If two triangles are equiangular, then they are similar.
Two triangles ABC and DEF such that
∠A = ∠D, ∠B = ∠E and ∠C = ∠F.
Then ∆ABC ~ ∆DEF and
\(\frac{AB}{DE}=\frac{BC}{EF}=\frac{AC}{DF}\)
Read More:
- Angle Sum Property of a Triangle
- Median and Altitude of a Triangle
- The Angle of An Isosceles Triangle
- Areas of Two Similar Triangles
- Area of A Triangle
- To Prove Triangles Are Congruent
- Construction of an Equilateral Triangle
- Classification of Triangles
Criteria For Similarity Of Triangles With Examples
Example 1: In figure, find ∠L.
Sol.
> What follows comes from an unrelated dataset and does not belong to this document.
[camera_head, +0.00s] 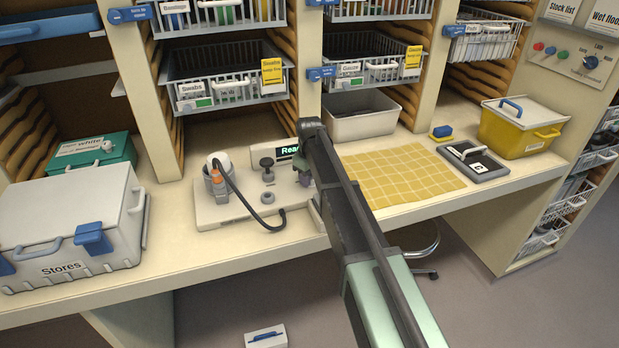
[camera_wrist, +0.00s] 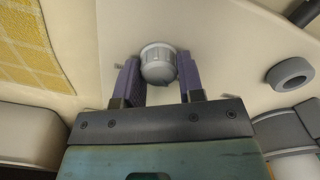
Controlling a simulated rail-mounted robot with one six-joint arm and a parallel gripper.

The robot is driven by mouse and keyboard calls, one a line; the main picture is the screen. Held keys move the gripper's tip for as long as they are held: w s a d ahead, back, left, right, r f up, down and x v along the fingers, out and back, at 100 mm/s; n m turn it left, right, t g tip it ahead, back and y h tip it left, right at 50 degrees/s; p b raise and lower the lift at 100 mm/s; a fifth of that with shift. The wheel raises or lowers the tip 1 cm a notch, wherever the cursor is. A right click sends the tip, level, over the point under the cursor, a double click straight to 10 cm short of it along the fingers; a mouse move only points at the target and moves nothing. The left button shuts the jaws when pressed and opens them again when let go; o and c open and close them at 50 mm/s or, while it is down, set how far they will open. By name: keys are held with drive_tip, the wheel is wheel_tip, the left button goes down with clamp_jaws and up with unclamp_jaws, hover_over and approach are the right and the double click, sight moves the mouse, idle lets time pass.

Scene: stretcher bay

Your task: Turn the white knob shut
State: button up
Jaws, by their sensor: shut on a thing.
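The white knob (camera_wrist: 158,66) shows in the wrist view as a ribbed round cap on a pale panel. My gripper (camera_wrist: 159,78) has its two purple fingers on either side of the knob, shut on it. In the head view my gripper (camera_head: 304,178) reaches down at the right end of the white unit (camera_head: 232,213) on the counter. The knob itself is hidden there behind my arm. I cannot tell how far the knob is turned.
A dark knob (camera_head: 267,164) and a partly hidden green-lit display (camera_head: 288,151) are close by. A black hose (camera_head: 240,196) loops over the unit. A yellow mat (camera_head: 398,175) lies to the right. A Stores case (camera_head: 65,258) stands at the left.

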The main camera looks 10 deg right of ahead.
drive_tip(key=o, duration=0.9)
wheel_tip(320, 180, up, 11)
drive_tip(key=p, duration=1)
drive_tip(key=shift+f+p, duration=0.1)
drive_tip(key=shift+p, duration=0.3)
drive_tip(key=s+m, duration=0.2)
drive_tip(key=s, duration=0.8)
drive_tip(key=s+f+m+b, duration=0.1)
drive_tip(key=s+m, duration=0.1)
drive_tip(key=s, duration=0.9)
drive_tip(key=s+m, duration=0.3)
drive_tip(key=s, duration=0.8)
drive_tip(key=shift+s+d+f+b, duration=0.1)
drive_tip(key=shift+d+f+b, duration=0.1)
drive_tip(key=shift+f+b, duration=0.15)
In ∆ABC and ∆LMN,
\( \frac{AB}{LM}=\frac{4.4}{11}=\frac{2}{5}\)
\( \frac{BC}{MN}=\frac{4}{10}=\frac{2}{5} \)
\( \frac{CA}{NL}=\frac{3.6}{9}=\frac{2}{5} \)
\( \Rightarrow \frac{AB}{LM}=\frac{BC}{MN}=\frac{CA}{NL} \)
∆ABC ~ ∆LMN (SSS similarity)
∠L = ∠A
= 180º – ∠B – ∠C
= 180º – 50º – 70º = 60º
∠L = 60º
Example 2: Examine each pair of triangles in Figure, and state which pair of triangles are similar. Also, state the similarity criterion used by you for answering the question and write the similarity relation in symbolic form.
Figure (i)
Figure (ii)
Figure (iii)
Figure (iv)
Figure (v)
Figure (vi)
Figure (vii)
Sol. (i) ∠A = ∠Q, ∠B = ∠P and ∠C = ∠R.
∴ ∆ABC ~ ∆QPR (AAA-similarity)
(ii) In triangle PQR and DEF, we observe that
\(\frac{PQ}{DE}=\frac{QR}{EF}=\frac{PR}{DF}=\frac{1}{2} \)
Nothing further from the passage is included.